- [Given information]
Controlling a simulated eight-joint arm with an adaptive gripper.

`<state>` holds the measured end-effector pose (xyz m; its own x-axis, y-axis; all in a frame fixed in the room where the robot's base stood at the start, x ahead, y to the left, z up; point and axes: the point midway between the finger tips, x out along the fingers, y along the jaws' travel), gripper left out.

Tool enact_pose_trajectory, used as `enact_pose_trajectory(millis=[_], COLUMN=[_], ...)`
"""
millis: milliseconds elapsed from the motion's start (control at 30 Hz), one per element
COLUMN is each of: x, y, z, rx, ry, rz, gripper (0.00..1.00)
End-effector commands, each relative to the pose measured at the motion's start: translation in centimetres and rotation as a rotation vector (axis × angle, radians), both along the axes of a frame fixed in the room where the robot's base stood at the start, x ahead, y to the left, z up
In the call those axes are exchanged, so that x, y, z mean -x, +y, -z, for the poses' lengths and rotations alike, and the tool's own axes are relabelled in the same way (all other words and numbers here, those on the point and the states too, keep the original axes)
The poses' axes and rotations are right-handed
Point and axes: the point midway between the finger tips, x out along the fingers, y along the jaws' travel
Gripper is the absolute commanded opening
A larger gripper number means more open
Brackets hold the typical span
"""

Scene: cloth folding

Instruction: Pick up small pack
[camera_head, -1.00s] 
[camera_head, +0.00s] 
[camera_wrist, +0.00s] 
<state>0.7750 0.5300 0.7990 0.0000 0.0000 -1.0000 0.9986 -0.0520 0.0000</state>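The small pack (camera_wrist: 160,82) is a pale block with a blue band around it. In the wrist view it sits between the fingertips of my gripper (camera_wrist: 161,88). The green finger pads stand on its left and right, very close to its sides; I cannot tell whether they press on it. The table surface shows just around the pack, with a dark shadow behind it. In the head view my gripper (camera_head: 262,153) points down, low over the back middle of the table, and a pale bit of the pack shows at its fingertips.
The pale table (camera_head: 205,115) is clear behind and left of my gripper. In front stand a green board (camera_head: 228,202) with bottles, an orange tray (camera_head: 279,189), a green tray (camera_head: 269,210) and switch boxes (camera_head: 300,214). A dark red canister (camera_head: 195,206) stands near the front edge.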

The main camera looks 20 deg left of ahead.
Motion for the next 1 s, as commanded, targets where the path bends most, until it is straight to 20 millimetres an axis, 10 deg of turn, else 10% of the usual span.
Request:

- [Exercise instructions] Copy out all of the lines above exactly.

- [Exercise output]
Controlling a simulated eight-joint arm with an adaptive gripper.

`<state>` holds the measured end-effector pose (xyz m; its own x-axis, y-axis; all in a frame fixed in the room where the robot's base stood at the start, x ahead, y to the left, z up; point and axes: the point midway between the finger tips, x out along the fingers, y along the jaws' travel), gripper left out.

Tool enact_pose_trajectory, used as `enact_pose_trajectory(millis=[_], COLUMN=[_], ...)`
"""
millis: milliseconds elapsed from the motion's start (control at 30 Hz), one per element
COLUMN is each of: x, y, z, rx, ry, rz, gripper (0.00..1.00)
End-effector commands, each relative to the pose measured at the motion's start: translation in centimetres and rotation as a rotation vector (axis × angle, radians), both along the axes of a frame fixed in the room where the robot's base stood at the start, x ahead, y to the left, z up
In the call those axes are exchanged, so that x, y, z mean -x, +y, -z, for the poses' lengths and rotations alike, and the tool's own axes are relabelled in the same way (all other words and numbers here, those on the point and the states too, keep the original axes)
The poses' axes and rotations are right-handed
Point and axes: the point midway between the finger tips, x out along the fingers, y along the jaws' travel
Gripper is the absolute commanded opening
A larger gripper number means more open
Brackets hold the typical span
"""

Scene: cloth folding

Instruction: Pick up small pack
[camera_head, -1.00s] 
[camera_head, +0.00s] 
[camera_wrist, +0.00s] 
<state>0.7750 0.5300 0.7990 0.0000 0.0000 -1.0000 0.9986 -0.0520 0.0000</state>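The small pack (camera_wrist: 160,82) is a pale block with a blue band around it. In the wrist view it sits between the fingertips of my gripper (camera_wrist: 161,88). The green finger pads stand on its left and right, very close to its sides; I cannot tell whether they press on it. The table surface shows just around the pack, with a dark shadow behind it. In the head view my gripper (camera_head: 262,153) points down, low over the back middle of the table, and a pale bit of the pack shows at its fingertips.
The pale table (camera_head: 205,115) is clear behind and left of my gripper. In front stand a green board (camera_head: 228,202) with bottles, an orange tray (camera_head: 279,189), a green tray (camera_head: 269,210) and switch boxes (camera_head: 300,214). A dark red canister (camera_head: 195,206) stands near the front edge.

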The main camera looks 20 deg left of ahead.
Motion for the next 1 s, as commanded, targets where the path bends most, until it is straight to 20 millimetres an axis, 10 deg of turn, else 10% of the usual span.
Request:

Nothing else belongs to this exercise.